Любопытный был эффект. Он схватил карандаш и минуту-другую, занеся его над тем злополучным абзацем, сердито молчал. Потом взял этот карандаш в кулак, как кинжал, и, водя вверх-вниз по газетному листу, разрывая его даже, весь абзац исчеркал и сердито бросил мне: «Возьми и иди». Этот эпизод запомнился именно потому, что потом не только его, но и других людей я заставлял так же вот задумываться над своей ответственностью за поступок, не позволяя вершить подобные редакторские казни чужими, во всяком случае, моими руками.
Передо мной сейчас целая пачка документов, записок того времени, отражающих и нашу борьбу с ретроградами, и постепенное отступление Зимянина со своих позиций. В рукописи книги я раньше писал о них, но сократил теперь, когда они уже стали совсем не актуальными, а главное — во многом современному читателю не понятными по реалиям. Однако они показывают, что отступление от реформ шло тогда уже по всему фронту. «Новый класс» укреплялся, и ему представлялось, что править прежними методами феодального типа проще и приятнее, чем маяться с непривычными и непослушными «экономическими рычагами».
В годы освоения целины к нам, на Алтай, приезжали многие поэты и писатели.
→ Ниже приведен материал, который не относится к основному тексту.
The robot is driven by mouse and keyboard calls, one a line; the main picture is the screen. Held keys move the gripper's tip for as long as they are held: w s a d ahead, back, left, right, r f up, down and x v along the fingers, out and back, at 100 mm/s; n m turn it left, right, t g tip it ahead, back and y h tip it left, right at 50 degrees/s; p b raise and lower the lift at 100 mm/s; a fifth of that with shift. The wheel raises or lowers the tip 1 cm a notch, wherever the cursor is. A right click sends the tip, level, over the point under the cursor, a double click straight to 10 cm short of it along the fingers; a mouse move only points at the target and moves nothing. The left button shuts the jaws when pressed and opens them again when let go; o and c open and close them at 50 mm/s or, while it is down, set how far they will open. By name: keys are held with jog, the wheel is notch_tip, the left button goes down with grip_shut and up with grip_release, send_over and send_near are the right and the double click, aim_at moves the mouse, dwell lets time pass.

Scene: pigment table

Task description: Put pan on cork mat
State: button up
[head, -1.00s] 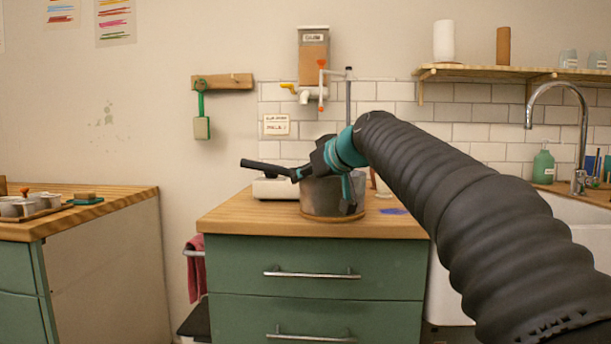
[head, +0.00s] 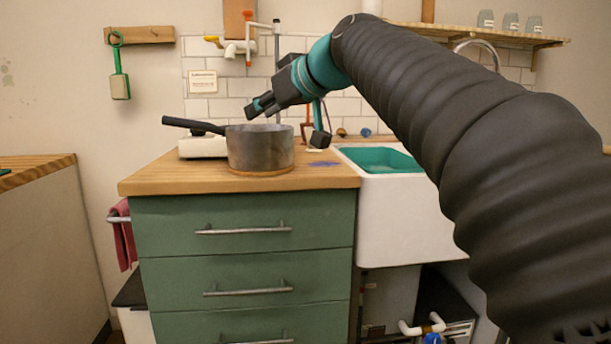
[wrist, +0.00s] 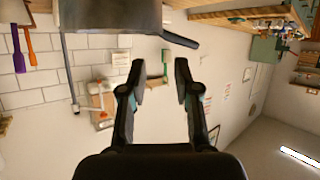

Они непременно приходили в Алтайскую правду, очень влиятельную в то время газету, и часто предлагали те или иные свои услуги. Мы охотно публиковали стихи, прославлявшие крестьянский труд, героев уборки урожая, печатали в качестве подписей к карикатурам в наших листовках, а особенно — звонкие лозунги в виде «шапок» на всю газетную полосу и врезок в основной текст. Обычно мы тратили на такие броские строчки огромное время, сочиняя их, в основном, вдвоем с редактором газеты Абрамовым. Сидели у него в кабинете, и каждый закрывал от другого ладонью результаты своих творческих мук до тех пор, пока нужные строчки не складывались. Потому помощь московских поэтов имела для нас большую цену. Так мы познакомились со Светловым, Яшиным, Радовым, Куреневым, Бауковым и многими другими.
Приехал и Сергей Смирнов. Я попросил его тоже что-то написать специально для нас. Он охотно согласился, но выдвинул неожиданное для меня условие:
— Вы меня посадите в отдельную комнату и заприте на ключ. Если буду просить вас выпустить меня, лучше этого не делать. Что бы я вам ни говорил, как бы ни просил. Иначе работа у меня сорвется.
Я догадался, в чем дело, тем более что вспомнил слухи о пристрастии поэта к алкоголю. Комната, конечно, нашлась, дали гостю бумагу, ручку и прочее, что, по нашему мнению, требовалось для успешной творческой работы, но не мешало ей. Ключ, сотворивший затворника, удобно устроился в моем кармане.